Given problem -
Transcribe all of the material exactly.

Excerpted records -

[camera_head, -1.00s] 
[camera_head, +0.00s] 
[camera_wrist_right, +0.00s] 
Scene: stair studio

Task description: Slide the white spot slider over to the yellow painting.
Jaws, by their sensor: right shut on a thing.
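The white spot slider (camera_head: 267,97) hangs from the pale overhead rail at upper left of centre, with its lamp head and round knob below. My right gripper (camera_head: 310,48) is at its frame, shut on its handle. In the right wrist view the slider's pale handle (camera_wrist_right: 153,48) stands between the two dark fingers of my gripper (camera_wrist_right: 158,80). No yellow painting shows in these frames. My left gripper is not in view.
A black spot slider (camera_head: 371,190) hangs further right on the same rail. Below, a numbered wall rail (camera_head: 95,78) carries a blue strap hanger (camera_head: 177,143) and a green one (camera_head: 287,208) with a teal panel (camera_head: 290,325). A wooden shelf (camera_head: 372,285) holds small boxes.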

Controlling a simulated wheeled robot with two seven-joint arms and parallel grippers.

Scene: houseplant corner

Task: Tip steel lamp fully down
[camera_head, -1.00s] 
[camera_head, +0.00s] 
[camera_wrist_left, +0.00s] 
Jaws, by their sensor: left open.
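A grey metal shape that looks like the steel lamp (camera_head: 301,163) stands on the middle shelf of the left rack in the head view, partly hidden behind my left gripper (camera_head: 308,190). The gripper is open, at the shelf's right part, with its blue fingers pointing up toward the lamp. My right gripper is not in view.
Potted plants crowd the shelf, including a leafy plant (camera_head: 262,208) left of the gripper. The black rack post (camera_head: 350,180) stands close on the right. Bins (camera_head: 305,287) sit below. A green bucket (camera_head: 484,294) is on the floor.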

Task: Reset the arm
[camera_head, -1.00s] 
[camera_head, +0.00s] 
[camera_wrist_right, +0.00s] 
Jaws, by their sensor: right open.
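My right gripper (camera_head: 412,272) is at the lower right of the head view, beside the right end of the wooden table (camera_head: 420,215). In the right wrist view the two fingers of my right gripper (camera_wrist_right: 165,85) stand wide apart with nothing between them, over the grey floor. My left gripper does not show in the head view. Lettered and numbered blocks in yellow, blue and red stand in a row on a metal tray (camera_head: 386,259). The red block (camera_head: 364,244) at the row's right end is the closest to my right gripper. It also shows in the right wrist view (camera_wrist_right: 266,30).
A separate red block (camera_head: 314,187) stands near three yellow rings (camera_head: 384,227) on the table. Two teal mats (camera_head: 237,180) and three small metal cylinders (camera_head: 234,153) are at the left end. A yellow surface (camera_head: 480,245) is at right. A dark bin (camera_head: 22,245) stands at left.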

Task solution -
[camera_head, -1.00s] 
[camera_head, +0.00s] 
[camera_wrist_right, +0.00s] 
Scene: stair studio

Task description: Slide the white spot slider over to the yellow painting.
Jaws, by their sensor: right shut on a thing.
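The white spot slider (camera_head: 267,97) hangs from the pale overhead rail at upper left of centre, with its lamp head and round knob below. My right gripper (camera_head: 310,48) is at its frame, shut on its handle. In the right wrist view the slider's pale handle (camera_wrist_right: 153,48) stands between the two dark fingers of my gripper (camera_wrist_right: 158,80). No yellow painting shows in these frames. My left gripper is not in view.
A black spot slider (camera_head: 371,190) hangs further right on the same rail. Below, a numbered wall rail (camera_head: 95,78) carries a blue strap hanger (camera_head: 177,143) and a green one (camera_head: 287,208) with a teal panel (camera_head: 290,325). A wooden shelf (camera_head: 372,285) holds small boxes.

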Controlling a simulated wheeled robot with two seven-joint arms and parallel grippers.

Scene: houseplant corner

Task: Tip steel lamp fully down
[camera_head, -1.00s] 
[camera_head, +0.00s] 
[camera_wrist_left, +0.00s] 
Jaws, by their sensor: left open.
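A grey metal shape that looks like the steel lamp (camera_head: 301,163) stands on the middle shelf of the left rack in the head view, partly hidden behind my left gripper (camera_head: 308,190). The gripper is open, at the shelf's right part, with its blue fingers pointing up toward the lamp. My right gripper is not in view.
Potted plants crowd the shelf, including a leafy plant (camera_head: 262,208) left of the gripper. The black rack post (camera_head: 350,180) stands close on the right. Bins (camera_head: 305,287) sit below. A green bucket (camera_head: 484,294) is on the floor.

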Task: Reset the arm
[camera_head, -1.00s] 
[camera_head, +0.00s] 
[camera_wrist_right, +0.00s] 
Jaws, by their sensor: right open.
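My right gripper (camera_head: 412,272) is at the lower right of the head view, beside the right end of the wooden table (camera_head: 420,215). In the right wrist view the two fingers of my right gripper (camera_wrist_right: 165,85) stand wide apart with nothing between them, over the grey floor. My left gripper does not show in the head view. Lettered and numbered blocks in yellow, blue and red stand in a row on a metal tray (camera_head: 386,259). The red block (camera_head: 364,244) at the row's right end is the closest to my right gripper. It also shows in the right wrist view (camera_wrist_right: 266,30).
A separate red block (camera_head: 314,187) stands near three yellow rings (camera_head: 384,227) on the table. Two teal mats (camera_head: 237,180) and three small metal cylinders (camera_head: 234,153) are at the left end. A yellow surface (camera_head: 480,245) is at right. A dark bin (camera_head: 22,245) stands at left.

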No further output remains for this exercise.